İnsanoğlu hayatı boyunca Allah tarafından gönderilen peygamberlerin rehberliğine muhtaç olmuştur. Çünkü bu peygamberler gönderildiği insanlara, Allah’ın razı olduğu şekilde yaşamayı ve sırat-ı mustakim üzere kalmayı öğretiyordu. Bir insan için yeryüzündeki en önemli şey sırat-ı mustakim yani ‘dosdoğru yol’ üzere kalmak ve bu yolda vefat etmektir. Bu yol üzere vefat etmenin neticesi ise Allah’ın izniyle sahil-i selamet olan cennet yurdudur.

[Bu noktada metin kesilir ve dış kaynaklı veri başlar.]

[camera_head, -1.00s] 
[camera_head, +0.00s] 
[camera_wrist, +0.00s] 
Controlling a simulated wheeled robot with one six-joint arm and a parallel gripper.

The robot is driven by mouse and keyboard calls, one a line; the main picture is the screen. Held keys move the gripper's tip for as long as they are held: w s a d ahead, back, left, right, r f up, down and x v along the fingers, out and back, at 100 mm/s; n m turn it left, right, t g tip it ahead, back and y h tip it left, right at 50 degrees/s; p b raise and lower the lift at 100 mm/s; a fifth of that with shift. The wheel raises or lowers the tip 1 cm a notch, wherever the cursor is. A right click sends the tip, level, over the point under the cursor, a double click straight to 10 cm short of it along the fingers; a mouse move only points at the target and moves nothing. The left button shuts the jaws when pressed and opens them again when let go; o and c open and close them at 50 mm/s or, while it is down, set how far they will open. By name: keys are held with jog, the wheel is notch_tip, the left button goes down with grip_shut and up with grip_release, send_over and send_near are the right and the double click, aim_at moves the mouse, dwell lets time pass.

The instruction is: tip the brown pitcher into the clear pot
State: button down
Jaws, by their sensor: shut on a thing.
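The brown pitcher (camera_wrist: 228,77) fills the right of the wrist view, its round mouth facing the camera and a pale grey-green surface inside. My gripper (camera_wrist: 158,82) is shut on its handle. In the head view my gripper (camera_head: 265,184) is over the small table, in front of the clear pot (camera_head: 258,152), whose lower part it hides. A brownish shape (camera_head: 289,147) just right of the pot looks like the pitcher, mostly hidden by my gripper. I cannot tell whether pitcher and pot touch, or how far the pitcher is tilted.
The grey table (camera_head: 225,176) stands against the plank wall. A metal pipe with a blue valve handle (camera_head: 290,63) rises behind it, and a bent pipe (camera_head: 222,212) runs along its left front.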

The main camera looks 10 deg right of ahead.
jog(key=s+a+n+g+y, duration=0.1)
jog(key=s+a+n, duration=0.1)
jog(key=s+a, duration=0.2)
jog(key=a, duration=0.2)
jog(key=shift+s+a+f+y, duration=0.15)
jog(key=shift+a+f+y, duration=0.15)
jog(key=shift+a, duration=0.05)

Evet, Allah tarafından gönderilen peygamberlerin en güzeli ve sonuncusu olan Hz. Muhammed (sav) özelde biz Müslümanlara genelde ise bütün insanlığa rehber olarak gönderilmiştir. Diğer peygamberlerde olduğu gibi Hz. Muhammed de gönderildiği insanların hem dünyalarını hem de ahretlerini imar etmeye çalışmıştır. Tabi bu iki kelime yani ‘Dünya ve Ahret’ hayatı arasında dengeyi sağlamak ve bu denge üzere kalmak ve de bu denge üzere ölmek hiç de kolay değildir. İşte Hz. Muhammed (sav) bu zorlu işi başarma uğruna elinden geleni mükemmel bir şekilde ifa edip görevini layıkıyla sonlandırmıştır.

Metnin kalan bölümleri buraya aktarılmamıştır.